EXERCISE REQUIREMENTS | Look below for the line with "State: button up", then repeat it and all lines after it, exactly, minus any pictures.

* start *

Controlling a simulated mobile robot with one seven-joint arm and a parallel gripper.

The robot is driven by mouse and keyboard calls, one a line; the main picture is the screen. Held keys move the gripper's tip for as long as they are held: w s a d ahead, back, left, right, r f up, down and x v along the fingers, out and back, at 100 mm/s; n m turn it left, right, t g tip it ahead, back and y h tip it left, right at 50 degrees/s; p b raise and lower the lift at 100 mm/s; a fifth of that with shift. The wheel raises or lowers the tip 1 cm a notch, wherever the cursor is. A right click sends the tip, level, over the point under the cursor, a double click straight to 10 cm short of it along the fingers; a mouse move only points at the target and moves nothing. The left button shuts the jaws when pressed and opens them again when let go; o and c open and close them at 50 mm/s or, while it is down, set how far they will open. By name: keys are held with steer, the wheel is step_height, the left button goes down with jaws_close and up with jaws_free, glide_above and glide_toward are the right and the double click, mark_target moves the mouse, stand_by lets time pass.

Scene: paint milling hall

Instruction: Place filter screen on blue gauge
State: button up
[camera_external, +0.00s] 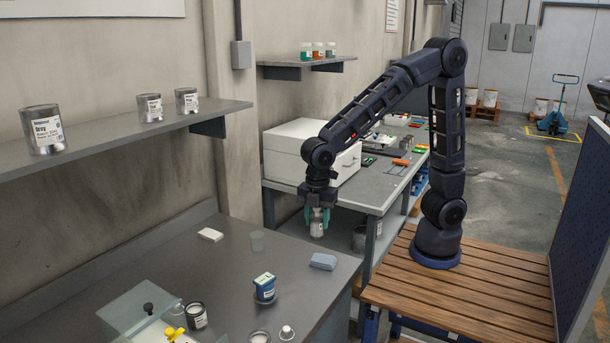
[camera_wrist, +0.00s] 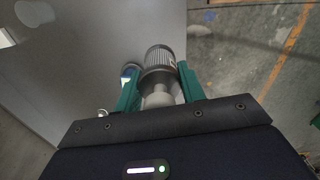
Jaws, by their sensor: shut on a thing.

* end *

SOLVED PROBLEM |
State: button up
[camera_external, +0.00s] 
[camera_wrist, +0.00s] 
Jaws, by their sensor: shut on a thing.

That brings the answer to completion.